[Stored items from a collection]
--------------------------------
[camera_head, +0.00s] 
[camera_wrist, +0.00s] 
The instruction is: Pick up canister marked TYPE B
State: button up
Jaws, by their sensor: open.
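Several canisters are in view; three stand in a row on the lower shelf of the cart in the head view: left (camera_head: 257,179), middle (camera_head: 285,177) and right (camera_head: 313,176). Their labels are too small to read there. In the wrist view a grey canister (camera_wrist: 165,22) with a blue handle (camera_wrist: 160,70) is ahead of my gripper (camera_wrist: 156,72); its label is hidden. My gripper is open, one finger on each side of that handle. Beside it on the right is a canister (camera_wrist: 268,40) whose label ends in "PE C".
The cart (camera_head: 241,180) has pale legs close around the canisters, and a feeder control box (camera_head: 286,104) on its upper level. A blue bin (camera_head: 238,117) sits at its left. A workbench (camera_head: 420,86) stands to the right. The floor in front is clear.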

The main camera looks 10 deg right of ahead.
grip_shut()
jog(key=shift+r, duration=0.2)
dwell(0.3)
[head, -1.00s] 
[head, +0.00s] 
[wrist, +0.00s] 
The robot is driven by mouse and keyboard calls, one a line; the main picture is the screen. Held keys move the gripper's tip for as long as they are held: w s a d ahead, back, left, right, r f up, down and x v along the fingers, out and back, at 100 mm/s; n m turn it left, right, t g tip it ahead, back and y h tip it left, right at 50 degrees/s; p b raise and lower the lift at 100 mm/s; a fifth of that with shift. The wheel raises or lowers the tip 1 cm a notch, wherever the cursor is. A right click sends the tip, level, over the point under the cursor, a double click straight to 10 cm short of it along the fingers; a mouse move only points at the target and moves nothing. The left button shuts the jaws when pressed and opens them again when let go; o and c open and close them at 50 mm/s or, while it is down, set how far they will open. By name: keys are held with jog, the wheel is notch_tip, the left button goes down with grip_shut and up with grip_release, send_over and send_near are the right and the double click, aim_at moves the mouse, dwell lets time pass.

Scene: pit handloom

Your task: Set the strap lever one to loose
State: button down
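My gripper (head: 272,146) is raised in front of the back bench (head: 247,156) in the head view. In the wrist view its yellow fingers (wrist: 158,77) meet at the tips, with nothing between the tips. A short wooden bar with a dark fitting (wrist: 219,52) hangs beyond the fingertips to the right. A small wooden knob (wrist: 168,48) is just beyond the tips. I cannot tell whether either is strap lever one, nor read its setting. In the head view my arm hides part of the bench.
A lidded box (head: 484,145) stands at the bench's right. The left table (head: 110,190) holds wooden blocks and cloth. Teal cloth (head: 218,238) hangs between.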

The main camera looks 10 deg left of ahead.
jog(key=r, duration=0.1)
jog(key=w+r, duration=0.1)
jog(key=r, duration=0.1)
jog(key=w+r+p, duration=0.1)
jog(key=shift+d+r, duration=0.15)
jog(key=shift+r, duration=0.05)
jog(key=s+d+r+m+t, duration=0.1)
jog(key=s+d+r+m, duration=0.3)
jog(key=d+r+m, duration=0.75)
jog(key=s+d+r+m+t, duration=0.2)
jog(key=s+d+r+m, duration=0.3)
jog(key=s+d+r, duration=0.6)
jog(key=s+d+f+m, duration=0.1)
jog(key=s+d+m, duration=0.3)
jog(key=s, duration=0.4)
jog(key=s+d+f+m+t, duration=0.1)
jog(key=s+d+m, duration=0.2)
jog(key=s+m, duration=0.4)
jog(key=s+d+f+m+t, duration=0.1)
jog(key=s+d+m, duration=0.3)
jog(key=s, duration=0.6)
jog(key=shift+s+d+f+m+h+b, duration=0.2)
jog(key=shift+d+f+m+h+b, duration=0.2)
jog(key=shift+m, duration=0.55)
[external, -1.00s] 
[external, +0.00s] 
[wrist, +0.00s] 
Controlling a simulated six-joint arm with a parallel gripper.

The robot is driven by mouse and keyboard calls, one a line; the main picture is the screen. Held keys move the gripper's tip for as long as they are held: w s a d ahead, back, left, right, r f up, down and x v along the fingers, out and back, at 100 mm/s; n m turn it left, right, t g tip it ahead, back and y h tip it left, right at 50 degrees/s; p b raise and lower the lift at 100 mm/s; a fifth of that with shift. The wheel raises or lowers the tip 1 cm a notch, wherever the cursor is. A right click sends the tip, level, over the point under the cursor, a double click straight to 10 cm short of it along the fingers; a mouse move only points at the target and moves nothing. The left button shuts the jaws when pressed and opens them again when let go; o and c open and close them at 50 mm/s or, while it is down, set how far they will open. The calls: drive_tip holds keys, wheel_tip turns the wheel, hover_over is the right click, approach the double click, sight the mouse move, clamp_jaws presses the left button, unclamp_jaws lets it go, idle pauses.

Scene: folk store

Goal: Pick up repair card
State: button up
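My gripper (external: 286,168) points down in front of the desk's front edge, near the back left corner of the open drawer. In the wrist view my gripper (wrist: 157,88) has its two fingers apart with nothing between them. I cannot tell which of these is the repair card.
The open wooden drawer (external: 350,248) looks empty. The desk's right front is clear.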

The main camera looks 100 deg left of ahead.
--------------------------------
=== WHAT YOU SHOULD DO ===
Your answer should be a single number: how many lines of the material contain the word "Pick".

=== EXPECTED ANSWER ===
2